> **WRITTEN INSTRUCTION**
Answer with one number only: the number of lines that include the word "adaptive".

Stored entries
--*--
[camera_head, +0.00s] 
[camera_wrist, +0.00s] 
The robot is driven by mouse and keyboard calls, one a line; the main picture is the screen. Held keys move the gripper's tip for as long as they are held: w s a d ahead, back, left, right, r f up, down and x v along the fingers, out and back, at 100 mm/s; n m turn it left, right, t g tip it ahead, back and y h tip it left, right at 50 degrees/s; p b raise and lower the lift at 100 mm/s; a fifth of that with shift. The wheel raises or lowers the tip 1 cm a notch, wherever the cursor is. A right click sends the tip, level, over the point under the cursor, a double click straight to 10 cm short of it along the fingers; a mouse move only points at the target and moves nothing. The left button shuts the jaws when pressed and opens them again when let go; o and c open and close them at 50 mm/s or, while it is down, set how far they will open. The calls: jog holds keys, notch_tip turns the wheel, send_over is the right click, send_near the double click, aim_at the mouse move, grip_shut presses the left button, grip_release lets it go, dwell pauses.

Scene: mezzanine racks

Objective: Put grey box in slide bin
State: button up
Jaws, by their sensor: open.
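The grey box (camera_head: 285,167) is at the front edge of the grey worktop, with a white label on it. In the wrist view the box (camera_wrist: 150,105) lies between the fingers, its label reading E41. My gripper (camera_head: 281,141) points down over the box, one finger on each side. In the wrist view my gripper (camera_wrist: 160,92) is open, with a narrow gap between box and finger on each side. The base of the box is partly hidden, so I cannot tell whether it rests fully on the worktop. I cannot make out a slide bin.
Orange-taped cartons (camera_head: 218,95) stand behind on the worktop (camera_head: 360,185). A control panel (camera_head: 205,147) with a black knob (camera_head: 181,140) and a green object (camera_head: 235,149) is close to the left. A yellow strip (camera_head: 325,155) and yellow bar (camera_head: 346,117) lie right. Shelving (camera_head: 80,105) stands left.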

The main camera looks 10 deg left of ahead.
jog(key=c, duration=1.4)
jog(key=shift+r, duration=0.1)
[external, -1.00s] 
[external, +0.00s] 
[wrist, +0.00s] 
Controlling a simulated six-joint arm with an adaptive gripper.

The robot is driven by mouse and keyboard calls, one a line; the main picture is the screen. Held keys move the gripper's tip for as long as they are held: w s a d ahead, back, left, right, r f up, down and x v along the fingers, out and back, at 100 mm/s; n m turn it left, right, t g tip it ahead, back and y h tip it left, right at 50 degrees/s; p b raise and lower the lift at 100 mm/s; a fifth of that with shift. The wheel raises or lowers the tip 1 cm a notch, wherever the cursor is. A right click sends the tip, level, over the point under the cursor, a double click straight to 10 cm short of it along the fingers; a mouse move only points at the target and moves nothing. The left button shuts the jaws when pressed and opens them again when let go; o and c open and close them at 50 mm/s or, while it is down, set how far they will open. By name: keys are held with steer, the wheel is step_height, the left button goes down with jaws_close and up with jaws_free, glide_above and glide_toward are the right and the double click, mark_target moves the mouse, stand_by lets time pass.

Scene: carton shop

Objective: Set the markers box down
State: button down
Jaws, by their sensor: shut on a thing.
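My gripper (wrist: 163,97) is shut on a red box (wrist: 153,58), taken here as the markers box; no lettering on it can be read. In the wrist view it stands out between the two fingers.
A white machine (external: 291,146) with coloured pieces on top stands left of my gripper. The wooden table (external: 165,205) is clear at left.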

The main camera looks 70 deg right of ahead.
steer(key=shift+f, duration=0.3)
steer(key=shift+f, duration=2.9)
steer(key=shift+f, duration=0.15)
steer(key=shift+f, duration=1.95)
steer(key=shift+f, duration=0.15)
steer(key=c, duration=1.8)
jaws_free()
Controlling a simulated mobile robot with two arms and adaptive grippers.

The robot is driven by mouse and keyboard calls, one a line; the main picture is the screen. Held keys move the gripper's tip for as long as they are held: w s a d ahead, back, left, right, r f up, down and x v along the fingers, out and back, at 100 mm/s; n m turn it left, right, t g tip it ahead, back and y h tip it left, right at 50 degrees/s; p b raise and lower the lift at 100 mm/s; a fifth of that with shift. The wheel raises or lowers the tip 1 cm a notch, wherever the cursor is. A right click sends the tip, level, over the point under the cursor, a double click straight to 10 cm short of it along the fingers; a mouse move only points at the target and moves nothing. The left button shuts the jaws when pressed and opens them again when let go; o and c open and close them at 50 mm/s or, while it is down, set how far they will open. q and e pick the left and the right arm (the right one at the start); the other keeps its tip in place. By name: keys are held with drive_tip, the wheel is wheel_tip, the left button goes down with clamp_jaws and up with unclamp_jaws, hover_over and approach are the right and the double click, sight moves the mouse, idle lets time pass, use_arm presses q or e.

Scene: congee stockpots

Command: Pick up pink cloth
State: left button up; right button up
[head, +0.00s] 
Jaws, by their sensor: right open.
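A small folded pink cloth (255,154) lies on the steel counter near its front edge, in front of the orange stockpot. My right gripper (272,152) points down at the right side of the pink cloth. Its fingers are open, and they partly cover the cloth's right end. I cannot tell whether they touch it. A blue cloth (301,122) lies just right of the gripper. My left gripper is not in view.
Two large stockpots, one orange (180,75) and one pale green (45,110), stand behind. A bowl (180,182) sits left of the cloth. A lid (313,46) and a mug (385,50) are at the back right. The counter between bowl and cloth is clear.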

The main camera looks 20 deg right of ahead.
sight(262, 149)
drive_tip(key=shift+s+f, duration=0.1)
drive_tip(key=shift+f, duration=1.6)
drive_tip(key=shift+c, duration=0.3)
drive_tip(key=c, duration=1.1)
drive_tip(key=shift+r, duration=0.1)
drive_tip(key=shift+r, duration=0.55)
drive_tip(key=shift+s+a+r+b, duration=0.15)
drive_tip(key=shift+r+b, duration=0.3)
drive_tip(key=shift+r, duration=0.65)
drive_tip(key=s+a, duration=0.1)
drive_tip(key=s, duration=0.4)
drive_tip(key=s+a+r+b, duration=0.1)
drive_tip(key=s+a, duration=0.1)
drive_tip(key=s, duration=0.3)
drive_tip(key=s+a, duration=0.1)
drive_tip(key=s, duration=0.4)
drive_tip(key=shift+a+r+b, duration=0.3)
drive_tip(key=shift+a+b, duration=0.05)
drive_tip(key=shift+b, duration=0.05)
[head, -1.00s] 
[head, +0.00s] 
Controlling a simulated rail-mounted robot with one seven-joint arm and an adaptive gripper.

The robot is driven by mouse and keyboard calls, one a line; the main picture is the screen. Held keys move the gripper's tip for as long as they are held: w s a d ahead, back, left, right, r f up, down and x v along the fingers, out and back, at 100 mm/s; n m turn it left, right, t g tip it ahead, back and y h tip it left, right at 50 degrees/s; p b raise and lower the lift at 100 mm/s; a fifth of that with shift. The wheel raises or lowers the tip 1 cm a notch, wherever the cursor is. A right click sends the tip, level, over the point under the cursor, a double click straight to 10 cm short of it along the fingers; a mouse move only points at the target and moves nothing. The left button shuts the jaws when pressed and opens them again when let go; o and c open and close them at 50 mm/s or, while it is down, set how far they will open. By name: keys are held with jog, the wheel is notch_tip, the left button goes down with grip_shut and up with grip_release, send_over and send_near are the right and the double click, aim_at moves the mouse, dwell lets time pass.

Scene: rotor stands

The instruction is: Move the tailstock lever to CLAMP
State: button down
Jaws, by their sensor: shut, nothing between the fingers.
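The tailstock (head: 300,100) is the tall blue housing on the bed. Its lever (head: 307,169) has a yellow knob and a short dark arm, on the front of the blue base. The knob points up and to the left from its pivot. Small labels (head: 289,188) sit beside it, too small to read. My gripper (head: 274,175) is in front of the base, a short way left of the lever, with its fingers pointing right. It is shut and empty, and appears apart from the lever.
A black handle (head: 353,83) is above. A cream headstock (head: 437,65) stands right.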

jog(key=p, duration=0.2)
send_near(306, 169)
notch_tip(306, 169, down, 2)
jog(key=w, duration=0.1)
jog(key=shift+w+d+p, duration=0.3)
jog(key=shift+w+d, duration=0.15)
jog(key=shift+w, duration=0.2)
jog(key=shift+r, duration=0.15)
--*--
> **THE COMPLETED TASK**
3